Critics point out that a lot of Hobby Lobby’s investments are in managed mutual funds, arguing  that Hobby Lobby couldn’t possibly know everything they’re investing in.

But these investments involved 3/4 of Hobby Lobby’s 401(k) investments, according to Forbes, so “not knowing” is a terrible excuse, and would make Hobby Lobby’s executives pretty irresponsible.

Also, there are a number of mutual funds created specifically for Christian investors. Redden points out that,

“The Timothy Plan and the Ave Maria Fund, for example, screen for companies that manufacture abortion drugs, support Planned Parenthood, or engage in embryonic stem cell research.”

Some people argue that investing in a contraceptive company as part of a company retirement plan is different than directly providing contraceptives to employees.
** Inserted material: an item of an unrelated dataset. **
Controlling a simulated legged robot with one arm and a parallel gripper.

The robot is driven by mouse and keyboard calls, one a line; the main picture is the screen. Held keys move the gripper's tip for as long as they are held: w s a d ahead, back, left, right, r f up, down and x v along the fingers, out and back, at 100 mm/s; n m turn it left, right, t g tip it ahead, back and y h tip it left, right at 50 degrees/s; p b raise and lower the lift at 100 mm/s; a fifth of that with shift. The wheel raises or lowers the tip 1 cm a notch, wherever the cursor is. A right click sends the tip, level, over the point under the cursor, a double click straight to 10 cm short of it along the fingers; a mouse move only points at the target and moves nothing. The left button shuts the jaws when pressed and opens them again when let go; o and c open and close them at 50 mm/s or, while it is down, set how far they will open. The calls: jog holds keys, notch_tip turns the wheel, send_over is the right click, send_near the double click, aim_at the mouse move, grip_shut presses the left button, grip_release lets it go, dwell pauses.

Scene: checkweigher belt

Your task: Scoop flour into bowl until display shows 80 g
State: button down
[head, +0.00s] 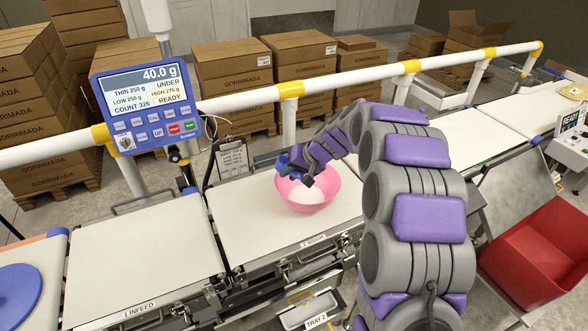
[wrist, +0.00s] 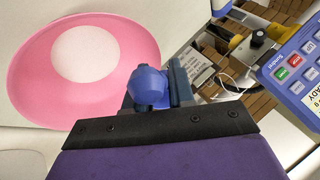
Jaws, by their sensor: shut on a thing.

They’re right, it is different: it’s directly supporting these companies as opposed to indirectly supporting them by giving Hobby Lobby employees access to their products.

To me, directly investing in these contraceptive companies is the much bigger evil if you really believe that birth control is morally reprehensible or against your religious tenants.

But this isn’t about morals or religious views. This is about money. Those companies are doing well and Hobby Lobby’s wants a piece of that success.

I have no problem with them doing that from a business standpoint. Whatever gives their employees the most money for retirement is cool with me.

But I do have a problem with them trying to generate positive publicity by taking advantage of the emotions of Christians and pro-life activists, pretending that they really care about the pro-life cause while investing in the companies whose products they villify.

No matter how you feel about the Supreme Court decision, this type of corporate hypocrisy should piss all of us off.